### Work to be completed
Leave out any picture and return the remaining listing below exactly as given.

### Stored data
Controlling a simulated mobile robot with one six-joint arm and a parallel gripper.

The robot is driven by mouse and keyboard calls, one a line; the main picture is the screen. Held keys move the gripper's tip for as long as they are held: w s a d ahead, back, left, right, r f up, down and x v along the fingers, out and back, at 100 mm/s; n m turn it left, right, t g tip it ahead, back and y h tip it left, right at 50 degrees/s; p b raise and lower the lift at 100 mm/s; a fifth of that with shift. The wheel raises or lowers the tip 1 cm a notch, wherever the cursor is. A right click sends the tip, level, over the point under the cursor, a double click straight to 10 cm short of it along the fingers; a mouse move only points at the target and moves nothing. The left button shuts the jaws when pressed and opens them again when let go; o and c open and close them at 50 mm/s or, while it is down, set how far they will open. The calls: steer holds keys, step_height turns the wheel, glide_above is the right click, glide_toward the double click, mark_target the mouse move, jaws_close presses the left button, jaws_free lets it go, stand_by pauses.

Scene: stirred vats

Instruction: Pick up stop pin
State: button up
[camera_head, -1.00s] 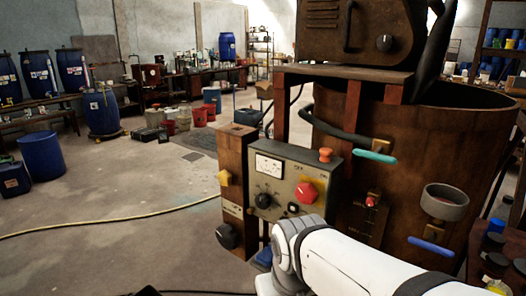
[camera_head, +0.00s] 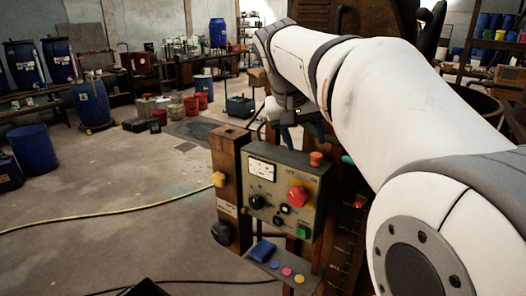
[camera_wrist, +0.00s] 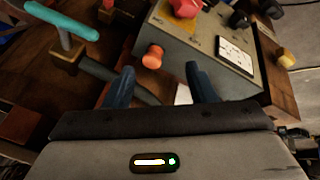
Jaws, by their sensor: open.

### Reply
Controlling a simulated mobile robot with one six-joint arm and a parallel gripper.

The robot is driven by mouse and keyboard calls, one a line; the main picture is the screen. Held keys move the gripper's tip for as long as they are held: w s a d ahead, back, left, right, r f up, down and x v along the fingers, out and back, at 100 mm/s; n m turn it left, right, t g tip it ahead, back and y h tip it left, right at 50 degrees/s; p b raise and lower the lift at 100 mm/s; a fifth of that with shift. The wheel raises or lowers the tip 1 cm a notch, wherever the cursor is. A right click sends the tip, level, over the point under the cursor, a double click straight to 10 cm short of it along the fingers; a mouse move only points at the target and moves nothing. The left button shuts the jaws when pressed and opens them again when let go; o and c open and close them at 50 mm/s or, while it is down, set how far they will open. The calls: steer holds keys, step_height turns the wheel, glide_above is the right click, glide_toward the double click, mark_target the mouse move, jaws_close presses the left button, jaws_free lets it go, stand_by pauses.

Scene: stirred vats

Instruction: Pick up stop pin
State: button up
[camera_head, -1.00s] 
[camera_head, +0.00s] 
[camera_wrist, +0.00s] 
Jaws, by their sensor: open.

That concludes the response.